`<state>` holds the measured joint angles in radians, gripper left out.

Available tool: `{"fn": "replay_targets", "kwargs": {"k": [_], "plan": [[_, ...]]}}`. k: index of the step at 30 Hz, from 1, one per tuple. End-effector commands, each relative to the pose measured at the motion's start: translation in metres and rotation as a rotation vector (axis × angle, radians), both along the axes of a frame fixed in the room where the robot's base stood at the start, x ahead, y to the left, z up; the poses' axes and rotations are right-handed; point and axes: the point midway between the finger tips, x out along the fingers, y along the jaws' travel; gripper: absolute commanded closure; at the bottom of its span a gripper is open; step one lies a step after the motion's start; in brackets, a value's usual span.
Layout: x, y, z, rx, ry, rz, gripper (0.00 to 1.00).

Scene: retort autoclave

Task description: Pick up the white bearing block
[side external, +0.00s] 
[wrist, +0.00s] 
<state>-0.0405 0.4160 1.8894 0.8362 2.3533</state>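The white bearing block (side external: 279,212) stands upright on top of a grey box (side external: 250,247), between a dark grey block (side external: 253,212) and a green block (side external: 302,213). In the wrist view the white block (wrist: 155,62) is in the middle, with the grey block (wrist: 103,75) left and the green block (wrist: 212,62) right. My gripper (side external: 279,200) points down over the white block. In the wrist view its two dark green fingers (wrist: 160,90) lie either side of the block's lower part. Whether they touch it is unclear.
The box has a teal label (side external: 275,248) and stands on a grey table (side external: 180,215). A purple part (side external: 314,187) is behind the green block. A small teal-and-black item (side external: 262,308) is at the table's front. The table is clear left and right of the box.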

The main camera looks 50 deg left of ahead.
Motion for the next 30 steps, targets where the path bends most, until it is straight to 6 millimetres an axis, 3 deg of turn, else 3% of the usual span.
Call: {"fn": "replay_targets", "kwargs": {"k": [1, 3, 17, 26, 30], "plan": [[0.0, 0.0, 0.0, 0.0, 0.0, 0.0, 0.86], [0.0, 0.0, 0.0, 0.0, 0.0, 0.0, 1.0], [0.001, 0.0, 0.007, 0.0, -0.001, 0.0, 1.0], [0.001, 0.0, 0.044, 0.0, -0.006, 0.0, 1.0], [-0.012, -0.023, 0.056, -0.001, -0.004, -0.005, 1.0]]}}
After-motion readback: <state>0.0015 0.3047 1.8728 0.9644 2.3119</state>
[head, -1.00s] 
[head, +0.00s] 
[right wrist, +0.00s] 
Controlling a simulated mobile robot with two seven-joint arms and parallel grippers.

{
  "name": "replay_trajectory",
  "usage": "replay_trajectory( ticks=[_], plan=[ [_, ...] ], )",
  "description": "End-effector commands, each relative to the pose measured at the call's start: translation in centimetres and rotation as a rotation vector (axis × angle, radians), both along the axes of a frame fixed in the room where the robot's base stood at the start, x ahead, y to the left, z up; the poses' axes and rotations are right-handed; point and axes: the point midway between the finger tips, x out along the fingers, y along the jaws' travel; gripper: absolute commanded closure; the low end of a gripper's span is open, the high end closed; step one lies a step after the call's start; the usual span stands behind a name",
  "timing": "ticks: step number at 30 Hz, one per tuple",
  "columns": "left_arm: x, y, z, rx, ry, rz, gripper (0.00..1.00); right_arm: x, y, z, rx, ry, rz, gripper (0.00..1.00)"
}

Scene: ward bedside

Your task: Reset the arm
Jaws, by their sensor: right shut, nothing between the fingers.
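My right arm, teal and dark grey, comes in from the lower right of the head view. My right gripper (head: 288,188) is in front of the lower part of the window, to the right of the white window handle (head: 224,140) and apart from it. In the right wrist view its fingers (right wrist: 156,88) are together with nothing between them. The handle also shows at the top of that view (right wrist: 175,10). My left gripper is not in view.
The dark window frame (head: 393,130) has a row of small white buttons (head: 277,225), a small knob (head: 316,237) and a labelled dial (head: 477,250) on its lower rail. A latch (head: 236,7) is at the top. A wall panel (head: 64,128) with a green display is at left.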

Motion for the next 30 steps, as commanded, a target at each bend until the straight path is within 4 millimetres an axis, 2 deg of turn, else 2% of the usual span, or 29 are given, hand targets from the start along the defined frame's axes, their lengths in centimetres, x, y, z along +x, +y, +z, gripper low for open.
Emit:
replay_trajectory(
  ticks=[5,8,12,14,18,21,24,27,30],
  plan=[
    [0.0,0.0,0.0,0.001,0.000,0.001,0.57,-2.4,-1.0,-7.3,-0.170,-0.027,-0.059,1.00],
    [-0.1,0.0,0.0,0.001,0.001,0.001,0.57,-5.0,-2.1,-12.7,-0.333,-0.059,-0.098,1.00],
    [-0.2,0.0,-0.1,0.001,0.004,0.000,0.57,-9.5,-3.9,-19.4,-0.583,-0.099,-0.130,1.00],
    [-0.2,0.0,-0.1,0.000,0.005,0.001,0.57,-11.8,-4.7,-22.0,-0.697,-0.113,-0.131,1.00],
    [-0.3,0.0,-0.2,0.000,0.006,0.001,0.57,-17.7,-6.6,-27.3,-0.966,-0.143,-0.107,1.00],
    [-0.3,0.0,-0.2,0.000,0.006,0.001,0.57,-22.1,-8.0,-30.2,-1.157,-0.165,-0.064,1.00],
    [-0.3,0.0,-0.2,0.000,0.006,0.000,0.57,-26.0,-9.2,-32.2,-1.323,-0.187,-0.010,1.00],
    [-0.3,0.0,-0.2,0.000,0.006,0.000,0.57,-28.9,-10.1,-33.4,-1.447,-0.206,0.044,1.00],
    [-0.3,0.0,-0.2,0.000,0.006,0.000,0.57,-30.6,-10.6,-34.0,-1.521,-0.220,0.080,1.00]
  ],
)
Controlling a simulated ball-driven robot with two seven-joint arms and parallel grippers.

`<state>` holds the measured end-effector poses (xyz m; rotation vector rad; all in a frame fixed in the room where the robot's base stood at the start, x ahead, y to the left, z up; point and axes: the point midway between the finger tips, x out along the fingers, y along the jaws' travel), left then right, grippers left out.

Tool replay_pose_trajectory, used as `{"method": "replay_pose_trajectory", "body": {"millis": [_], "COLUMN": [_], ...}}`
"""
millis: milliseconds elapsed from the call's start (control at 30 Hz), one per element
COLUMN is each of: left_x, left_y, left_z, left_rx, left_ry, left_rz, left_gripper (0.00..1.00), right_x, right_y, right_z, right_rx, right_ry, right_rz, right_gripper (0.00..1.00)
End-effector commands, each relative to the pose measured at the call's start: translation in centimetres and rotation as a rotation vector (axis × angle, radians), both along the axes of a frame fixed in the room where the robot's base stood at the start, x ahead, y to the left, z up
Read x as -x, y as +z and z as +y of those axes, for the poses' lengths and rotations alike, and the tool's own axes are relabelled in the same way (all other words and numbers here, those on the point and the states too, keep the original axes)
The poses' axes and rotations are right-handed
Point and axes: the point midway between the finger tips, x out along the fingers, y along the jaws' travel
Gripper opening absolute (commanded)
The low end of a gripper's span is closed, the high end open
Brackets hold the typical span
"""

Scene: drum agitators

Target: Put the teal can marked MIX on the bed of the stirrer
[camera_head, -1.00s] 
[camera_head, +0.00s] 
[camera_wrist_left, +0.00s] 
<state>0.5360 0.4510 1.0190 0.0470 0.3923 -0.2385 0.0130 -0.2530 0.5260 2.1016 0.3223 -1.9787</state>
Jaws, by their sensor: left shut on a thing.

◆ DIRECTIVE ◆
Isolate the lines above that contain the word "millis" and copy them.

◆ RESULT FOR THIS EXERCISE ◆
Tool replay_pose_trajectory, used as `{"method": "replay_pose_trajectory", "body": {"millis": [_], "COLUMN": [_], ...}}`
millis: milliseconds elapsed from the call's start (control at 30 Hz), one per element

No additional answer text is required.